Qu'Alain Soral soit antisémite, comme je le crois, ne dit finalement rien, en bien ou mal, sur les Juifs. Cela ne les empêche même pas d'être cons, par exemple.

Que je sois à titre personnel betteravophobe ne change rien au goût (en l'occurrence parfaitement dégueulasse) des betteraves en salade. Ce qu'Alain Soral éprouve pour les Juifs - ou "les Juifs", si l'on veut - ne change rien à ce qu'ils sont, pour autant que l'on peut dire qu'ils sont quelque chose, une fois que l'on a dit qu'ils étaient juifs.
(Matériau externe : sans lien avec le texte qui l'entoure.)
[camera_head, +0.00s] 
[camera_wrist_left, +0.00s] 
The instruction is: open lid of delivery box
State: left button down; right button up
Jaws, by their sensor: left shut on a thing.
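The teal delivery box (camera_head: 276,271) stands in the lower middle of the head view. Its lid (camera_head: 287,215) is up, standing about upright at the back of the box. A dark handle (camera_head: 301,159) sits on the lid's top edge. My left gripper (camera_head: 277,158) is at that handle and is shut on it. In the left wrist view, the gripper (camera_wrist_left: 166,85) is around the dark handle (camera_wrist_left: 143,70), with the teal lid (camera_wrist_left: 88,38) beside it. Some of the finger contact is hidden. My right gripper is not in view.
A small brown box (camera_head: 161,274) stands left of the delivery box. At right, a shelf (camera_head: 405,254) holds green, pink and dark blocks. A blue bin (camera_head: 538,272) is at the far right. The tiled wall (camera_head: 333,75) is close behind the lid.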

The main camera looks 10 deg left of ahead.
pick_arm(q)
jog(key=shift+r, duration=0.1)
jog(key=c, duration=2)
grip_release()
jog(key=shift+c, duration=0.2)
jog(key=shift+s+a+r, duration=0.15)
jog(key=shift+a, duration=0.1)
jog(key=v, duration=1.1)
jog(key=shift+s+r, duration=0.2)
- Oui, cette accusation, que je vais détailler, contre Alain Soral me brûlait la plume depuis un certain temps, plus précisément depuis la lecture de Contre l'Empire, et je cherchais la façon la plus adéquate de la formuler. C'est en trouvant ce fil que j'ai pu écrire sans plus me poser des questions les mots "Alain Soral antisémite" : il fallait pouvoir le dire sans avoir l'impression, même à ma bien modeste échelle, de lui donner le coup de pied de l'âne. Pour être très simple : qu'Alain Soral soit antisémite n'empêche pas BHL d'être un enculé. Et la nuisance de BHL est certainement plus dommageable pour nous que l'antisémitisme d'Alain Soral. Précisons tout cela.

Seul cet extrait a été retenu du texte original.